Preparing for Hurricane Sandy

By: Liz Tufts

     The threat of the storm hitting the east coast has greatly increased in the last 24–hours. The National Weather Service has been briefing emergency management offices in Massachusetts and Rhode Ssland.

    Last year, you'll remember, it was Halloween snow storm. This year, it could be howling winds and torrential rain.

     Lucille Dean's Halloween display at her Warwick home attracts trick or treaters from all over, but word Hurricane Sandy is moving towards New England possibly on Halloween is scaring her more ways than one. “I hope I don't lose electricity, I don't want to go through that again, ” says Lucille Dean.

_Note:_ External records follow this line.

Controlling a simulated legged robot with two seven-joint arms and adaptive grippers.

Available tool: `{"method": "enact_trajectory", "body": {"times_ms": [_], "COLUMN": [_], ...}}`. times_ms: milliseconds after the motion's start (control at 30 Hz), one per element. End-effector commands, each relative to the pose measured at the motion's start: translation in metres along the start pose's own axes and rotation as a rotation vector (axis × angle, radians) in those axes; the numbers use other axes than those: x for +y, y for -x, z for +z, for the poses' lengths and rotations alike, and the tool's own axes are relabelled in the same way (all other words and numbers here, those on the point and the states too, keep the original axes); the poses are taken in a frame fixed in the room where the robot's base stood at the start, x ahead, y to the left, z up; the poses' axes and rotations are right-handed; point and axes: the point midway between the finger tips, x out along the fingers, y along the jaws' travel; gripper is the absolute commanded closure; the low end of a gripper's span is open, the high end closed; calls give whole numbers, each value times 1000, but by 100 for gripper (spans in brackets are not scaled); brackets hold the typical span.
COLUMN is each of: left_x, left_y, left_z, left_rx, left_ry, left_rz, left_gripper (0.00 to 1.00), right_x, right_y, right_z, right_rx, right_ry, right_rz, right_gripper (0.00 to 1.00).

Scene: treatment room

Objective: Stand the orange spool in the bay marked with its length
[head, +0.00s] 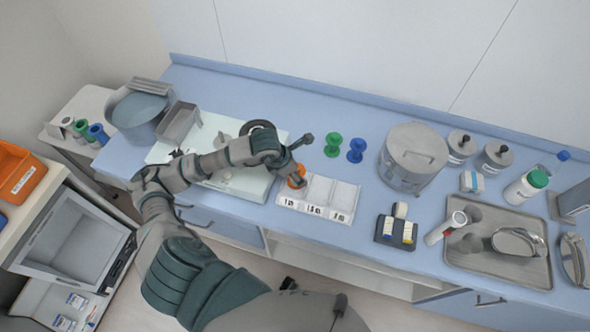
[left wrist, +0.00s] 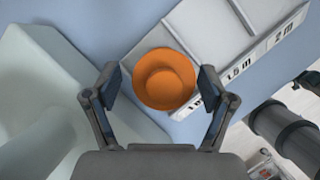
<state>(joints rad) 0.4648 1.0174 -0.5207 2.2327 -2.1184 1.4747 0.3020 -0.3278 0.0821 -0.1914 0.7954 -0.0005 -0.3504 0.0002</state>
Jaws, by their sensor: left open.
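The orange spool (head: 297,177) is at the leftmost bay of the white three-bay tray (head: 346,193). In the left wrist view the orange spool (left wrist: 163,78) is seen end-on from above, apparently upright, and hides most of that bay. The tray's front labels (left wrist: 240,70) read 1.5 m and 2 m; the leftmost is partly hidden and seems to start with 1. My left gripper (left wrist: 160,80) is open, with one finger on each side of the spool and small gaps showing. In the head view my left gripper (head: 298,160) is over the spool. My right gripper is out of view.
A green spool (head: 333,145) and a blue spool (head: 356,150) stand behind the tray. A pale board (head: 240,180) lies left of it. A steel drum (head: 413,157) and a dark block holder (head: 397,230) are to the right. The middle and right bays look empty.

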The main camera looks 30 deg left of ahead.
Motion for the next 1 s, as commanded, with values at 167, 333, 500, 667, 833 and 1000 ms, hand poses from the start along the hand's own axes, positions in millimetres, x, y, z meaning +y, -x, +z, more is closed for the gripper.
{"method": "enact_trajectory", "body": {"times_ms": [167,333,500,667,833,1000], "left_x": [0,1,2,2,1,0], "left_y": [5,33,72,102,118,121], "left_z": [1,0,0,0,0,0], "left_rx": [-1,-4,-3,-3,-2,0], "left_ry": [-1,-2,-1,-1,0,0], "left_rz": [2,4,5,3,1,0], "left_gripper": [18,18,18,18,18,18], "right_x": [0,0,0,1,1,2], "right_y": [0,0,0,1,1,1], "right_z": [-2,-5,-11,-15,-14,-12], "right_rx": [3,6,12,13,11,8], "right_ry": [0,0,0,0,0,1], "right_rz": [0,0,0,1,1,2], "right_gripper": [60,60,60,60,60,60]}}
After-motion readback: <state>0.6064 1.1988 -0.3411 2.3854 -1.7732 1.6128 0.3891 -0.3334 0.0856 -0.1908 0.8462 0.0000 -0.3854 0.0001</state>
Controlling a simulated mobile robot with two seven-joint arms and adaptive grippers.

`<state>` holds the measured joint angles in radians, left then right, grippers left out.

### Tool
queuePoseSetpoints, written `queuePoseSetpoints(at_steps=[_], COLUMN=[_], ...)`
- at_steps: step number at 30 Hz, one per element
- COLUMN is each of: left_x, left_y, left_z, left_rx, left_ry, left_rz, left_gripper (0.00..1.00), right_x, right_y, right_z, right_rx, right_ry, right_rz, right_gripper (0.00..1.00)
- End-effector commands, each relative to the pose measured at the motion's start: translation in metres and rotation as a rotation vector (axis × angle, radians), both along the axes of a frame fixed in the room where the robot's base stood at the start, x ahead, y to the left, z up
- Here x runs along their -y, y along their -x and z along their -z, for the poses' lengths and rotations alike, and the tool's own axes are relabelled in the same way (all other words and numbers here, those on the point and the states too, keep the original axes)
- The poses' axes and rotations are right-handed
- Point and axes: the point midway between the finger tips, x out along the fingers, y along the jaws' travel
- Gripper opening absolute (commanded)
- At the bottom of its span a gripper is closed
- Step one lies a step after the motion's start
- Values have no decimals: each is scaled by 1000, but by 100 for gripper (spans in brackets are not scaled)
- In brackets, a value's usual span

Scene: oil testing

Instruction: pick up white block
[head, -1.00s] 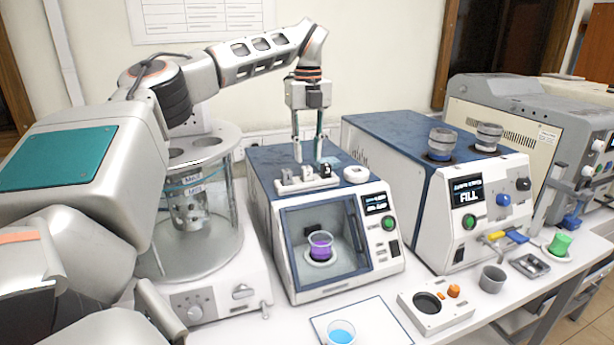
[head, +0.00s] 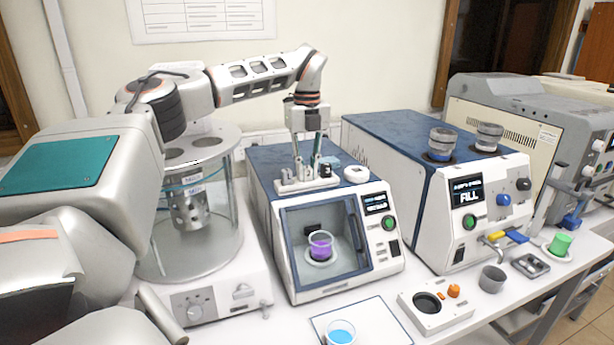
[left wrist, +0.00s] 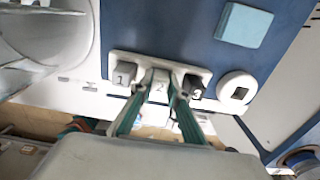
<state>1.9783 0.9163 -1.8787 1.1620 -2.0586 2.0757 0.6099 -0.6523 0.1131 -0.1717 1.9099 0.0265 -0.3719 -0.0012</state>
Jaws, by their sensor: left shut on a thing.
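The white block, marked 2 (left wrist: 160,80), stands in the middle of a white holder (left wrist: 203,74) between a grey block marked 1 (left wrist: 124,73) and a dark block marked 3 (left wrist: 193,84). The holder (head: 307,186) sits on the blue-topped instrument with the glass front. My left gripper (head: 306,172) reaches down from above. Its green-backed fingers are on either side of the white block in the left wrist view (left wrist: 162,90) and shut on it. The block is still in the holder; its lower part is hidden. My right gripper is not in view.
A light blue pad (left wrist: 244,25) and a white ring-shaped piece (head: 356,174) lie close to the holder. A glass-walled vessel (head: 190,215) stands left, and a second instrument (head: 400,150) right. A beaker of purple liquid (head: 320,246) is inside the instrument below.

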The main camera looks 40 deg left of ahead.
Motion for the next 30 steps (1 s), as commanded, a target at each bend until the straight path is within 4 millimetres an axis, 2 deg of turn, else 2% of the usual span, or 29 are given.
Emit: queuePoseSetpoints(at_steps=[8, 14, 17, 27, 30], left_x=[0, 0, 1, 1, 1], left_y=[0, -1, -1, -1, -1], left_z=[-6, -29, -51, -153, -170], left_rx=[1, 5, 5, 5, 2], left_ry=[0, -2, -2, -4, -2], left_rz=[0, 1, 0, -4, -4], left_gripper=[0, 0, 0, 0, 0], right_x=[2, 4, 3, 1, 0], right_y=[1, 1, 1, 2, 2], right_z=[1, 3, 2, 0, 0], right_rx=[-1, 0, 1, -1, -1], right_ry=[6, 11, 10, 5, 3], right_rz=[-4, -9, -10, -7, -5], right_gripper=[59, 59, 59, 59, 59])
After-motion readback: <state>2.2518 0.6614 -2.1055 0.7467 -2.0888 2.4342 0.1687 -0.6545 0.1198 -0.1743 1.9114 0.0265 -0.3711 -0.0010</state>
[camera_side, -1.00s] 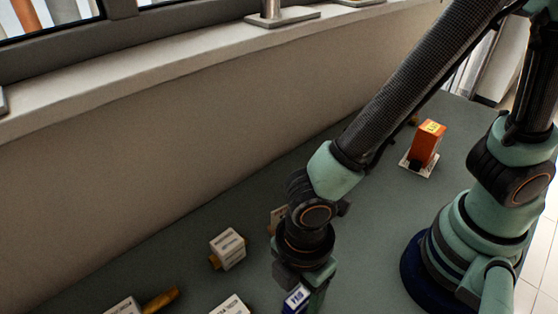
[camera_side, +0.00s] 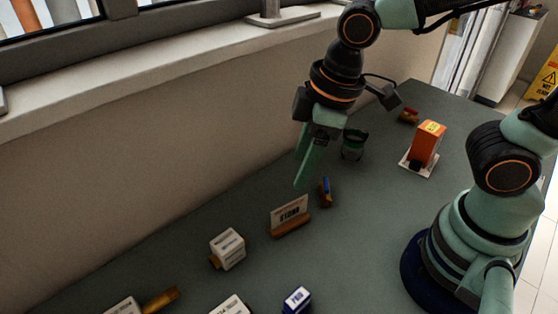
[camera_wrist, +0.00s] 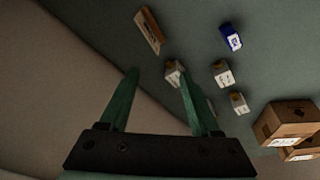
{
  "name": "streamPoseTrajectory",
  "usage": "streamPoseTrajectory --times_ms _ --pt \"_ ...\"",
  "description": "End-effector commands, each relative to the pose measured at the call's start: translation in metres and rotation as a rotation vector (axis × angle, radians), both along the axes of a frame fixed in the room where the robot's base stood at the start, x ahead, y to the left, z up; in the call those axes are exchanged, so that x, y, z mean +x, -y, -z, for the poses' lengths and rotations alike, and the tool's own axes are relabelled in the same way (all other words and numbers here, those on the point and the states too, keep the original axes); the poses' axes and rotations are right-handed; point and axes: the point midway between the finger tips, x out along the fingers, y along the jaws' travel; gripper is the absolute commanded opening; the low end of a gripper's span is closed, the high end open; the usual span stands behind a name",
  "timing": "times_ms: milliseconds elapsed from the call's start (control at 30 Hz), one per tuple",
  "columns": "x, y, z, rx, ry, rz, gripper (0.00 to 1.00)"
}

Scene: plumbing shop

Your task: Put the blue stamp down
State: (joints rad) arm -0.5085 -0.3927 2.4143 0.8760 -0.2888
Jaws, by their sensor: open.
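The blue stamp (camera_side: 297,299) rests on the grey-green table at the bottom of the side view, a small blue block with a white label on top. It also shows in the wrist view (camera_wrist: 231,37), at the upper right, clear of the fingers. My gripper (camera_side: 303,170) is raised well above the table, up and away from the stamp. In the wrist view my gripper (camera_wrist: 158,90) shows its two green fingers spread apart with nothing between them.
White labelled boxes (camera_side: 228,248) stand left of the stamp. A sign on a wooden holder (camera_side: 290,217) stands below my gripper. A blue-handled item (camera_side: 325,191), a dark green jar (camera_side: 354,145) and an orange box (camera_side: 426,144) stand farther back. Cardboard boxes (camera_wrist: 287,121) show in the wrist view.

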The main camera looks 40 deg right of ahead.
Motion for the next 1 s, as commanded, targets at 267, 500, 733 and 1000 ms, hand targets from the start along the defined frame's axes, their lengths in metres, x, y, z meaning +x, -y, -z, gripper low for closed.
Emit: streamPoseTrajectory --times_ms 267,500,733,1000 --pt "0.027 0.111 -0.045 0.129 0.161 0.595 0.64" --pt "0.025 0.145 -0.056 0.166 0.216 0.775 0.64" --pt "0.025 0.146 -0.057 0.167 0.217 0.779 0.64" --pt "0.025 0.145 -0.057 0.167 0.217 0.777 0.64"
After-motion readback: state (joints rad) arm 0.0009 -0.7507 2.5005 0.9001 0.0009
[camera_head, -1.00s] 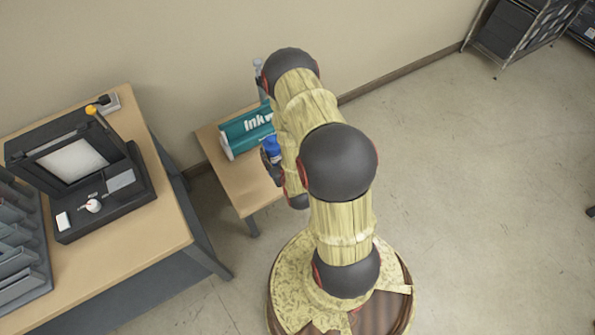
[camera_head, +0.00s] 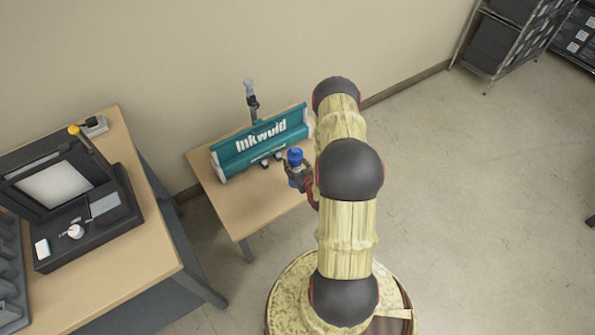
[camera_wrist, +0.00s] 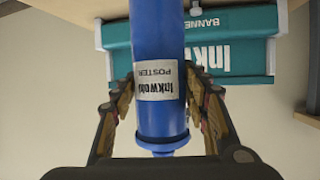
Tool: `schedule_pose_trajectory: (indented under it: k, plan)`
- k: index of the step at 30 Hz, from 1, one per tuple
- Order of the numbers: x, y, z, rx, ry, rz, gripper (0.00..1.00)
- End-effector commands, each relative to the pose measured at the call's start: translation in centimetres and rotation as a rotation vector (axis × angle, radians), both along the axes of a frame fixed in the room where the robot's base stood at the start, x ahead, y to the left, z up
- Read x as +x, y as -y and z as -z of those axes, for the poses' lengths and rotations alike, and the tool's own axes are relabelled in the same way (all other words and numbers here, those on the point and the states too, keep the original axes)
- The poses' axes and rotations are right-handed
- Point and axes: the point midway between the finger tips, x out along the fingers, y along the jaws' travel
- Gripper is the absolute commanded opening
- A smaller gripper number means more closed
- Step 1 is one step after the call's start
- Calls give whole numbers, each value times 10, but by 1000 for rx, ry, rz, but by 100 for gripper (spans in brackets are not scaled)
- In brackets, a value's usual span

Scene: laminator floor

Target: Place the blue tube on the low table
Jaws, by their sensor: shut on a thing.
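The blue tube (camera_wrist: 160,110) has a white label with black print and stands between my gripper's fingers in the wrist view. Its top shows as a blue cap (camera_head: 295,157) in the head view. My gripper (camera_head: 299,178) is shut on the tube, at the near right side of the low table (camera_head: 220,195). The low table has a light wooden top and stands against the wall. Whether the tube touches the tabletop cannot be told. My arm hides part of the table's right side.
A teal Inkwold banner box (camera_head: 262,144) lies across the low table's back half, with a grey upright device (camera_head: 251,100) behind it. The table's front left is bare. A desk (camera_head: 150,235) with a black open machine (camera_head: 70,190) stands to the left.

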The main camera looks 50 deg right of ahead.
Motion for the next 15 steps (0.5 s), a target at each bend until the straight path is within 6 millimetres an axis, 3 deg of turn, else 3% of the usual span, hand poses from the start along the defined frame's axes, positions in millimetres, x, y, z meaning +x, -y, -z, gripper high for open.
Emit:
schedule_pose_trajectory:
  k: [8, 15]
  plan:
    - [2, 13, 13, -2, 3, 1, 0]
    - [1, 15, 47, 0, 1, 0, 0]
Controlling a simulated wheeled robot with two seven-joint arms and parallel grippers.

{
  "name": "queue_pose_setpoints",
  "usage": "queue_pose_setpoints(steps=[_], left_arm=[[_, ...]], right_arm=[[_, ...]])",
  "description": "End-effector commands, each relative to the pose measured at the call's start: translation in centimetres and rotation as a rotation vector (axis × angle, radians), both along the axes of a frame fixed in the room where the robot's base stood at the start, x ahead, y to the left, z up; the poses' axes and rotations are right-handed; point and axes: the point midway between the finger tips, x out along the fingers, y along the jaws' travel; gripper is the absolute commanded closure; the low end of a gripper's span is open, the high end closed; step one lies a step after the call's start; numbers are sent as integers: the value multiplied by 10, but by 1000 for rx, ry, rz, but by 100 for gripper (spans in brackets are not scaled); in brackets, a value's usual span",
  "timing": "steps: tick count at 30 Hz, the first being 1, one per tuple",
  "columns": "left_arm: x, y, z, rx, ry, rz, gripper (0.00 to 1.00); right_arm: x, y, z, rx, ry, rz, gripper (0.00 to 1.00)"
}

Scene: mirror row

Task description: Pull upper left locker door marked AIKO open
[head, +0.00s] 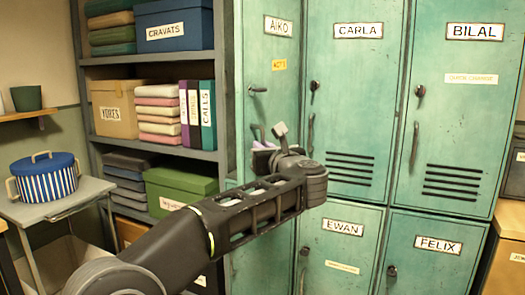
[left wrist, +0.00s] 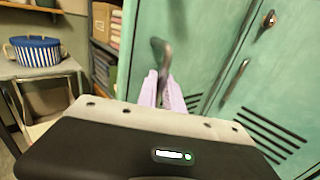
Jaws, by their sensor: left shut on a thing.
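The green locker door marked AIKO (head: 262,60) is at the upper left of the locker row in the head view. It looks narrow and angled there; I cannot tell how far it stands from its frame. Its latch (head: 258,89) sits above my gripper. My left gripper (head: 266,143) is at the door's pull handle, which it mostly hides in the head view. In the left wrist view the dark curved handle (left wrist: 160,48) rises between the pale pink fingers (left wrist: 163,90), which are shut on it. My right gripper is not in view.
The CARLA door (head: 355,80) and BILAL door (head: 455,110) look shut on the right. EWAN (head: 340,250) and FELIX (head: 435,265) doors are below. A loaded shelf (head: 150,58) stands left, beside a small table (head: 60,208) with a blue striped pot (head: 45,180).

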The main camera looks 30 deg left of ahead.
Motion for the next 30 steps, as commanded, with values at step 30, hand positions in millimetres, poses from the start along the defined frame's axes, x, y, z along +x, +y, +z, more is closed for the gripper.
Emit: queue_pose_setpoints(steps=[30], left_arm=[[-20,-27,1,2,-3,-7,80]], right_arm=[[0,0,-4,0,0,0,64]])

     She's referring to last summer when tropical storm Irene knocked out power to thousands. She and her family were in the dark for five days. “We planned ahead so we had plenty of ice so we didn't lose our food, ” says Dean.

     And that's what emergency agencies up and down the east coast want people to do, start preparing now. They got those instructions Wednesday from the National Weather Service. “The National Weather Service told us the storm is in the Caribbean what we don't know is what track the storm is taking and what impact it will have here, ” says Annemaire Beardsworth, Spokesperson for the Rhode Island Emergency Management Agency.

     The potential impact could be severe. Worst case scenario, New England could get as much as 10 inches of rain, hurricane force winds, and coastal flooding.  “We are providing regular updates to our local emergency managers, ” says Beardsworth.

     They're also advising you to stock up on candles and  flash lights and clear storm drains of leaves. They also suggest moving outdoor displays inside.